• [Set problem] Everything from the first line down to the line containing "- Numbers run" should be reproduced exactly; please include nothing else.

• [Dataset excerpt]

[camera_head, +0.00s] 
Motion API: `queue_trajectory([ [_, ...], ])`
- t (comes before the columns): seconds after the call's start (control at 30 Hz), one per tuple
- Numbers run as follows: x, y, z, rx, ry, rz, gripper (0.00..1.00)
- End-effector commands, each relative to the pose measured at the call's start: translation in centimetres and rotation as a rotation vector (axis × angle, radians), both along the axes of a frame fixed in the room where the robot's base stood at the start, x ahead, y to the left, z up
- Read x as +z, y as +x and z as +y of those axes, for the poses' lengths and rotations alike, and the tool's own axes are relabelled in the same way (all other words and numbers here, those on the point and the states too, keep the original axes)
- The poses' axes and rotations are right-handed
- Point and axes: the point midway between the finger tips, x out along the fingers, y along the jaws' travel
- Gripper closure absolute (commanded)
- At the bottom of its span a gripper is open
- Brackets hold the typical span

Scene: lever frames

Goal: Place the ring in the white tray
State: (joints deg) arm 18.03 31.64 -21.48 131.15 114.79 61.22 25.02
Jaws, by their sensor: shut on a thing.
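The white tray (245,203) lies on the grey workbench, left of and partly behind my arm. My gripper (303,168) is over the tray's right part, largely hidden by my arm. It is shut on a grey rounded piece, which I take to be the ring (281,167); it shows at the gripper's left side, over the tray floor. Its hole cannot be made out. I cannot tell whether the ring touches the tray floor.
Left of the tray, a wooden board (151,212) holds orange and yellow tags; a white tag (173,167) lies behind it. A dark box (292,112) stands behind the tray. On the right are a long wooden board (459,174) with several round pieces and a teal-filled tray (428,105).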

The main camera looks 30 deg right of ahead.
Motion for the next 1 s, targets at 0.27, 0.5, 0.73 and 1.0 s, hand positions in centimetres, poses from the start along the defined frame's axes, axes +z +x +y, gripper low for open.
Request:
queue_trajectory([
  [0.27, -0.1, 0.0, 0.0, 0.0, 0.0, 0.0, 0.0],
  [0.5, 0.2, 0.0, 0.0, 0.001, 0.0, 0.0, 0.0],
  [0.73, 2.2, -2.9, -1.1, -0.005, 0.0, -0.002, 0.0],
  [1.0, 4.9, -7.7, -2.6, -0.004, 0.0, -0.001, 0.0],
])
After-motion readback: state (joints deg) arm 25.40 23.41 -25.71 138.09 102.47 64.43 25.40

• [Response to the task]
[camera_head, +0.00s] 
Motion API: `queue_trajectory([ [_, ...], ])`
- t (comes before the columns): seconds after the call's start (control at 30 Hz), one per tuple
- Numbers run as follows: x, y, z, rx, ry, rz, gripper (0.00..1.00)

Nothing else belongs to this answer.